Misant sur la culture de champignons et au counseling, le groupe cherche à répondre à deux des besoins les plus urgents des femmes : revenu et guérison.
Des milliers de femmes comme elles sont des victimes invisibles des conflits persistants en RD Congo, où des groupes armés font recours au viol pour terroriser des populations dans une culture où l’agression sexuelle est source d’une stigmatisation accentuée.
Dévotte Mawazo Kasimba, 35 ans, est arrivée à Kirumba en 2015, fuyant des combats entre groupes armés à Kimaka, à environ 50 kilomètres au sud-ouest de Kirumba où, selon elle, elle a été violée par un milicien et fini par tomber enceinte.
Au lendemain de son choix de se livrer à la prostitution pour la survie de son enfant, l’organisation est venue à sa rencontre.

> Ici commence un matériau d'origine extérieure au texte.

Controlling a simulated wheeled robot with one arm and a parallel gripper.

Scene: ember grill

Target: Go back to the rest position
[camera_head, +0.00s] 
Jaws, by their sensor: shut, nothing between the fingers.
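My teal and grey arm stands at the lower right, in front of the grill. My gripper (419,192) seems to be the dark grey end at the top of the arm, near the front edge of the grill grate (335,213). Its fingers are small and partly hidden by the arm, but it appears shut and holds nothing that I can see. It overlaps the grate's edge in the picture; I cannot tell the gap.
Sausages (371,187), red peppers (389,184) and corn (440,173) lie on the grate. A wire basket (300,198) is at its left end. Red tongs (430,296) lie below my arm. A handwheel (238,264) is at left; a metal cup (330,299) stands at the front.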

L’association « est très importante pour les femmes comme moi », confie-t-elle. « Elle nous détraumatise et nous montre comment vivre dans la société et même comment on peut se prendre en charge par la culture de champignons ».
Lubero, terroir qui se fond dans un paysage luxuriant et forestier où se trouve Kirumba, est niché dans l’immense province du Nord-Kivu dont le territoire est environ deux fois plus grand que celui de la Belgique.
Selon l’organisation non-gouvernementale de défense des droits de l’homme Human Rights Watch (HRW), le Nord-Kivu et le Sud-Kivu voisin figuraient parmi les régions les plus violentes du monde, et ce, entre 2017 et 2019, période où des groupes armés ont tué environ 1 900 personnes et enlevé plus de 3 300 personnes.
Au moins 130 groupes armés, dont certains provenant des pays voisins, le Rwanda et l’Ouganda, se battent pour de nombreuses raisons, selon Human Rights Watch et d’autres experts. Ces dernières années, au nombre de ces raisons ont figuré le pouvoir politique et les batailles pour le contrôle des terres et d’autres ressources naturelles lucratives telles que les diamants et l’or.
Dans ces deux provinces, Human Rights Watch a documenté 24 cas de viols collectifs au grand dam des dizaines de femmes, et ce, entre 2017 et 2019.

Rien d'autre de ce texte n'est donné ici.